Once upon a time, the Stones were about the spirit of what rock and roll is. Or was. Now, evidently, that doesn’t much matter to the band. Perhaps Mick imagines that because he was once essentially the definition of a rebellious rocker, a stage-strutting street fighting man, what he says and does is the essence of what it is. Which is, fundamentally, pathetic. There is really little difference between what the Stones did and, oh, Whitney Houston back in ’04, although I suspect that her pipes were better than Mick’s (then, not now, at least given the evidence on “Being Bobby Brown”), and Whitney, at least, played in a stadium holding 20,000 people. One of the noted aspects of the Stones’ show was that Chinese performer Cui Jian chimed in on “Wild Horses,” adding, presumably, some sort of authenticity. That’s not exactly a rock breakthrough of any extent inasmuch as when Deep Purple played a Chinese tour (Beijing, Shanghai, Singapore, etc.), Cui Jian was on the bill.

To be sure, when you think about the numbers of people in China, whether the Stones played a given song or not is perhaps not in the least bit relevant.

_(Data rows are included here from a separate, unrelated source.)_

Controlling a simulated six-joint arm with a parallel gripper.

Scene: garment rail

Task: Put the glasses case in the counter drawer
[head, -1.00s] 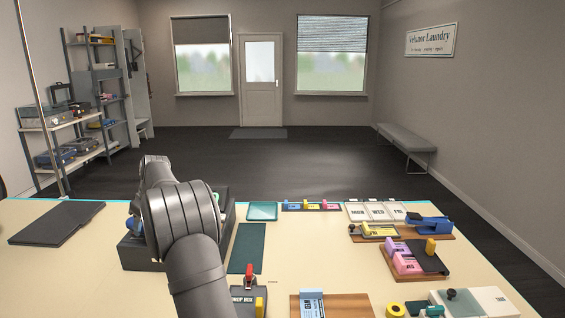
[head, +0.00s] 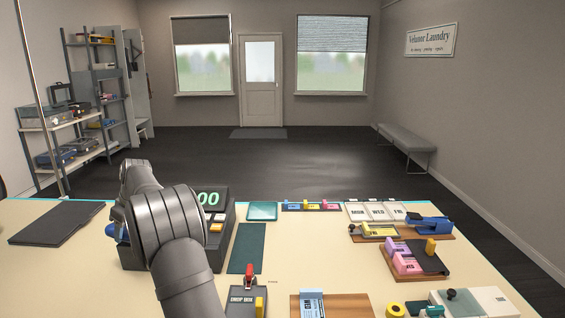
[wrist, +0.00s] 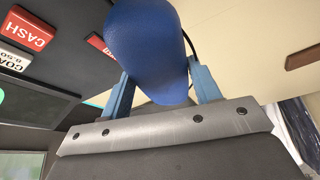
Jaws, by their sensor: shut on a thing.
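The glasses case (wrist: 150,50) is a smooth, dark blue, rounded thing in the wrist view. My gripper (wrist: 158,72) is shut on it, with one light-blue finger on each side. In the head view my arm hides most of the gripper. A small patch of blue shows left of the arm, beside the cash register; I cannot tell whether it is case or finger. I cannot make out the counter drawer for certain in either view.
The dark cash register (head: 216,232) stands close to my arm; its red CASH key (wrist: 27,30) shows in the wrist view. A dark flat mat (head: 58,224) lies at the counter's left. Several card holders and a blue stapler (head: 428,222) crowd the right side.

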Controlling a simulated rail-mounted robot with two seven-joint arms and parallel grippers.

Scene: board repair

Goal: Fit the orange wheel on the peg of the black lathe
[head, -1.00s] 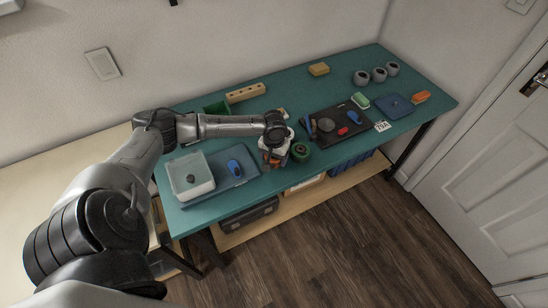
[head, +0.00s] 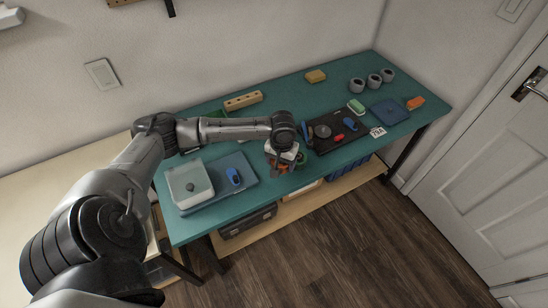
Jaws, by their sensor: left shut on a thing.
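My left gripper (head: 284,160) is over the front middle of the teal table, pointing down. It is shut on something orange, which looks like the orange wheel (head: 276,164); the gripper and wrist hide much of it. A green round thing (head: 301,158) sits right beside the gripper, partly covered. A flat black piece (head: 333,145) lies to the right of the gripper, with a grey disc, a red piece and a blue piece on it. It may be the black lathe; I cannot make out its peg. My right gripper is out of view.
Behind are a wooden block with holes (head: 243,100) and a yellow block (head: 315,76). Grey rings (head: 373,81) and a dark blue mat (head: 389,112) are far right.

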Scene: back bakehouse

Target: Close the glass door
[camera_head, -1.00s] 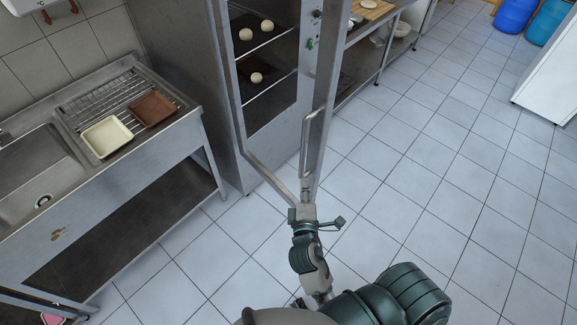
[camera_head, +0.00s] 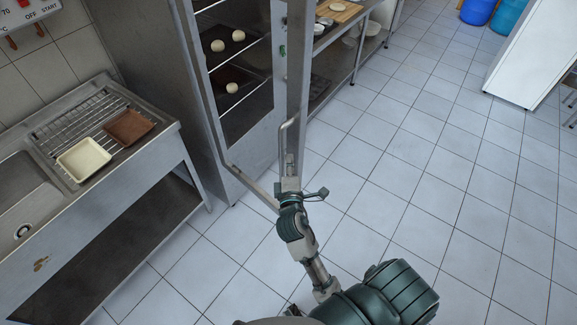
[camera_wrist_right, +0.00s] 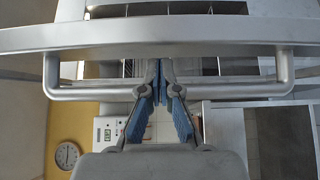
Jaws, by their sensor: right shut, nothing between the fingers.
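The glass door (camera_head: 297,85) of the tall steel cabinet stands open, its metal frame turned out toward me. Its bar handle (camera_head: 284,135) is upright on the outer edge of the door. In the right wrist view the handle (camera_wrist_right: 240,90) runs across the picture in front of the door frame (camera_wrist_right: 230,32). My right gripper (camera_head: 291,160) is at the lower part of the handle. Its blue-padded fingers (camera_wrist_right: 160,80) are shut with nothing between them and overlap the bar. I cannot tell whether they touch it. My left gripper is out of view.
Inside the cabinet (camera_head: 150,80), dough balls (camera_head: 232,87) lie on dark trays. A steel sink unit (camera_head: 150,150) with a cream tray (camera_head: 84,159) and a brown tray (camera_head: 129,126) stands at left. A worktable (camera_head: 350,40) stands beyond the door. Tiled floor (camera_head: 430,170) is free at right.

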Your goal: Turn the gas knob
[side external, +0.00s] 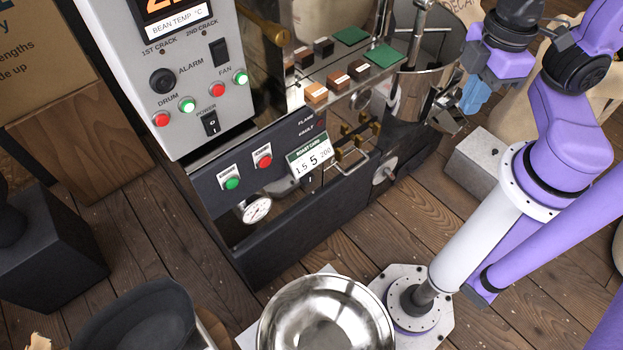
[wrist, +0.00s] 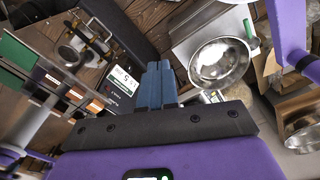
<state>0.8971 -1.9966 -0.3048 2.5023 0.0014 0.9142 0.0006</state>
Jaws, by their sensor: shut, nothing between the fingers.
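The roaster's dark lower panel (side external: 205,195) carries a green button (side external: 232,184), a red button (side external: 265,162) and a round gauge (side external: 255,209). A white card with a green header (side external: 310,158) stands at the panel's right part and hides what is behind it. I cannot clearly make out a gas knob; a round metal disc with a small hub (side external: 383,170) shows further right. My gripper (side external: 472,98) is shut and empty, high at the right, apart from the panel. In the wrist view its blue fingers (wrist: 155,85) are together, and the card (wrist: 122,80) appears left of them.
Brass valves and pipes (side external: 358,140) sit right of the card. Wooden sample blocks (side external: 316,92) and green squares (side external: 384,54) line the ledge above. A steel bowl (side external: 325,318) stands in front of the roaster. The control box (side external: 195,75) juts out at left. Floor space between is clear.

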But if they are to be thought of, circa right now, as something other than a means by which revenue is to be generated, then it is a sad commentary on what they’ve become, given the unique exposure that the band had. I mean, does anyone remember when the Backstreet Boys played to 40,000 in Beijing back in ’04?

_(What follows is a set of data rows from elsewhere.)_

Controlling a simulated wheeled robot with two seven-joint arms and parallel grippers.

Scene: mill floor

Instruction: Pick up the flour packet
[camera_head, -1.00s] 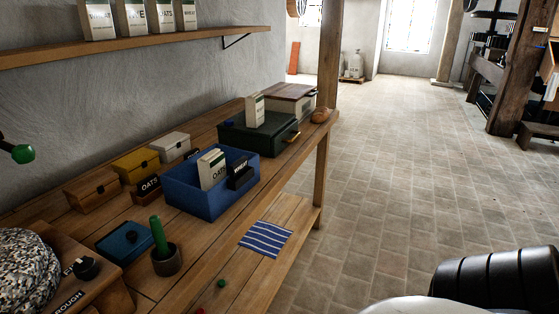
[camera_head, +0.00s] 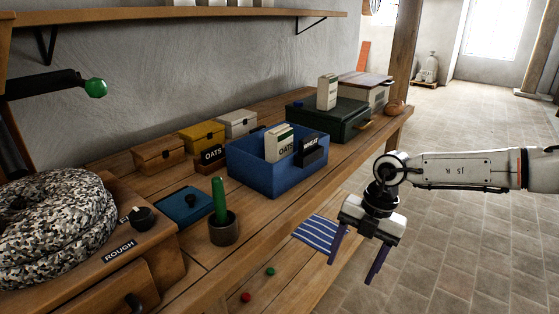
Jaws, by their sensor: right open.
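A pale packet (camera_head: 327,92) with a dark label stands upright on a dark green case (camera_head: 330,122) towards the far end of the bench; its label is too small to read. I cannot tell which packet is flour. My right gripper (camera_head: 353,272) hangs fingers down in front of the bench, to the right of the striped cloth in the picture. Its two purple fingers are apart with nothing between them. It is clear of all packets. My left gripper is not in view.
Small wooden, yellow and white boxes (camera_head: 238,122) line the wall side. A speckled ring-shaped mass (camera_head: 50,225) fills the near left. A striped cloth (camera_head: 318,234) lies low. The right floor is open.

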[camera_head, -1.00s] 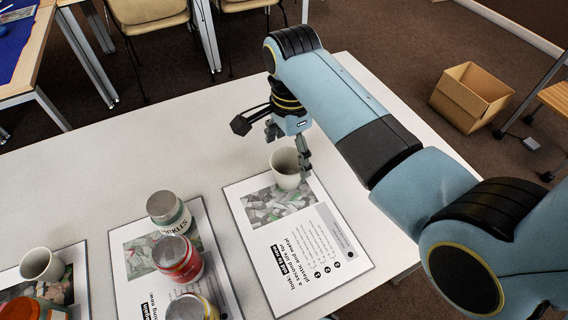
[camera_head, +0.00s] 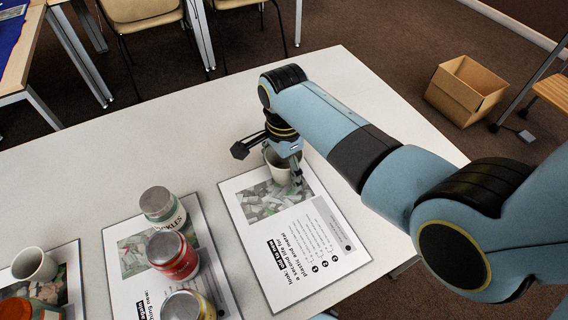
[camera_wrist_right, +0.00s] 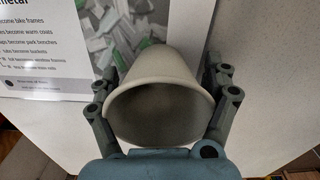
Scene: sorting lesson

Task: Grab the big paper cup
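A pale paper cup (camera_head: 275,170) stands upright on the top part of the right-hand poster sheet, partly hidden by my right gripper (camera_head: 283,172). In the right wrist view the cup (camera_wrist_right: 160,85) sits between the two fingers, its wide rim towards the camera. The fingers of my right gripper (camera_wrist_right: 160,72) are spread, one on each side of the cup, very close to its wall; firm contact does not show. A second pale cup (camera_head: 34,265) stands on the left sheet. My left gripper is not in view.
On the middle sheet (camera_head: 135,290) stand a green-labelled can (camera_head: 163,208), a red can (camera_head: 174,256) and a yellowish can (camera_head: 188,306). An orange-topped container (camera_head: 25,309) is at the lower left. The white table (camera_head: 120,165) is clear behind the sheets. A cardboard box (camera_head: 466,90) is on the floor.

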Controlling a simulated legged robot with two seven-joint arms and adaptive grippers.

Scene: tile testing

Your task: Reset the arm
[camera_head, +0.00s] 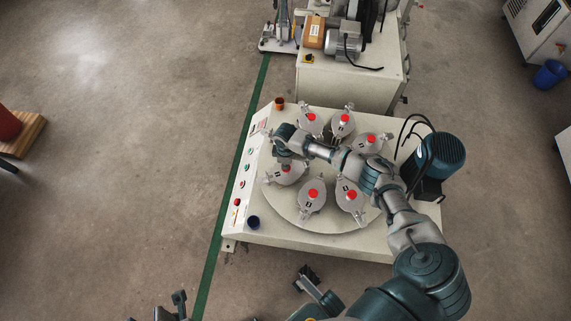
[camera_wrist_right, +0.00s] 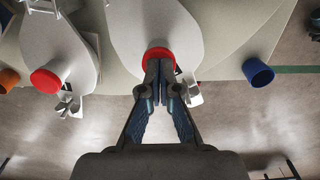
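My right arm reaches in from the lower right over a round table (camera_head: 330,222) on a light machine. In the head view its gripper (camera_head: 284,154) is above the left-hand grey vessel (camera_head: 287,177) and hides that vessel's top. In the right wrist view, the blue-padded fingers (camera_wrist_right: 158,75) are closed together in front of a red knob (camera_wrist_right: 158,53) on a grey vessel. The knob is wider than the closed tips; whether they touch is unclear. Dark finger-like parts (camera_head: 180,299), perhaps my left gripper, show cut off at the bottom edge of the head view.
Several grey vessels with red knobs, such as one (camera_head: 311,197) at the front, stand around the round table. A teal motor (camera_head: 440,155) with cables is at right. An orange cup (camera_head: 279,103) and a dark blue cup (camera_head: 254,222) sit on the machine's left side.

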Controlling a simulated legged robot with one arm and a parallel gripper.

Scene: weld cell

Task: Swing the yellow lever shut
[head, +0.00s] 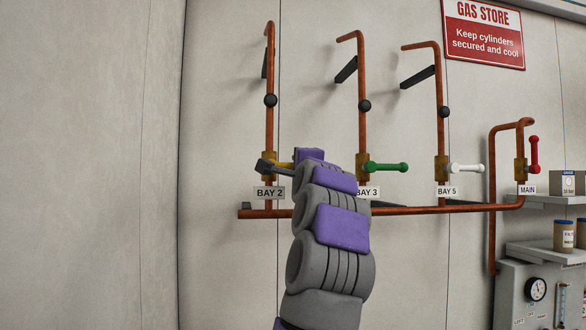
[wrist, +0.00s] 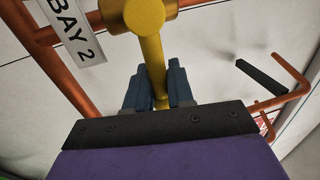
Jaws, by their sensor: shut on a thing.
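The yellow lever (head: 283,165) is on the brass valve of the BAY 2 pipe. It points right from the valve, about level and across the upright pipe. Its outer end is hidden by my arm in the head view. In the wrist view the yellow lever (wrist: 148,52) runs from its round hub down between the two blue-grey fingers of my gripper (wrist: 154,88). The fingers stand on both sides of the lever and are shut on it.
To the right are a green lever (head: 386,167) at BAY 3, a white lever (head: 466,168) at BAY 5 and a red upright lever (head: 534,154) at MAIN. A copper pipe (head: 420,209) runs below them. Shelves and a gauge box stand at the far right.

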6 thoughts on “Stones In China: Maybe They Should Have Been Dubbed”

  1. I don’t get your point at all. Are you comparing the accomplishments of the Stones to those of Whitney & Bobby? Or the Backstreet Boys? Taking swipes at Micks age…what is the point of that? Yet another lame, tired rehash of how the Stones have “lost their R&R integrity.” Every bit as tired as late-night tv comic jokes about Keith looking like vampire. The band has been together for more than FORTY years! Your arguement was valid THIRTY years ago. Maybe it’s time to move on to something relevant. So what if they want to go to China? Who cares if they are not the first western pop act to do so? They’re the fucking Stones…maybe they just want to get paid to see China! They’re the fucking Stones! You really think you know more about music or pop culture than Mick Jagger? They don’t owe anyone shit. Take em’ or leave em.’ I don’t give a damn about anything they’ve done in 25 years either but leave it be man. It’s kind of a racist observation anyway. How come nobody bashes 80 year-old Sonny Rollins or B.B. King? Those guys are still on the road and haven’t done anything relevant in decades. You would be hard pressed to find anyone speaking or writing about them with such disrespect.

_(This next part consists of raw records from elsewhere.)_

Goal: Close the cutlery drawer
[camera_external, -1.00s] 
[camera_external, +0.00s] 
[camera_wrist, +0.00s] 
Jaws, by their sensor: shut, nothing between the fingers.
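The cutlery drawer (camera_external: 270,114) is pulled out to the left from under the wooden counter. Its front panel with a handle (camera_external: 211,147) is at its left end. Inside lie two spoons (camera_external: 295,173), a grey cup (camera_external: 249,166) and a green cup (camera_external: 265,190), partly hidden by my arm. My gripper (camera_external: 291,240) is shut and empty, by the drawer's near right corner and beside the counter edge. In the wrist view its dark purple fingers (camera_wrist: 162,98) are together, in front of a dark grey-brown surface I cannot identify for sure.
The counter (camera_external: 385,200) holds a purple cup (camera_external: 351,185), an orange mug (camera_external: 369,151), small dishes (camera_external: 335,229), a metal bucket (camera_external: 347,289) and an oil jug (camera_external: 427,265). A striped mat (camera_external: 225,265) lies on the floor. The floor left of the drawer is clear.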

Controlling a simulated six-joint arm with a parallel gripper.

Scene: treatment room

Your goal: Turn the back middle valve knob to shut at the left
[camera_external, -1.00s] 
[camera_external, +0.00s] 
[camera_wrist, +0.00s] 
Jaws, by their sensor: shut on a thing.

  2. Bob, don’t you find it at least a little weird that the Rolling Stones played a venue only half as large as Whitney Houston, and only one-fifth the capacity of the Backstreet Boys? I do.

  3. If rock and roll is about freedom of expression, then isn’t it a bit disturbing that the Stones, of all performers, would permit themeselves to be under the thumb of censorship?

  4. It’s disturbing that anyone should read so much into anything they do at this point. The Stones have been battling the censorship issue since Ed Sullivan and the BBC hassled them…41 years ago! And it happened again at this years Super Bowl. Do you really think they should have to even worry about it? They’ve done more than their share to push the envelope of free speech and taboo breaking. Should they really boycott China over a couple of songs out of their massive catalog? Playing there at all was probably one of the last challenges left on the planet for them. They’ve pretty much done it all. Really, why should they even give it a second thought?

  5. Best part of the NYT article linked to above:

    “I’ve never listened to their songs,” said Shen Yichen, a 16-year-old girl who was accompanied by her parents. “Maybe listening like this for the first time is more authentic.”

    Before the show, her father, equally unfamiliar with the music, downloaded a song. “I don’t know what song it was,” said the father, Shen Shiji, 46. “Maybe it was a song paying tribute to Dylan.

    “I don’t know if it’s their lyrics that make people like them,” he added, “but listening to the melody, it wasn’t so beautiful.”

  6. Yeah, this is a total non-story.

    Even the “wild and rebellious” Stones of the late ’60s willingly censored themselves on Ed Sullivan. Bo-ring.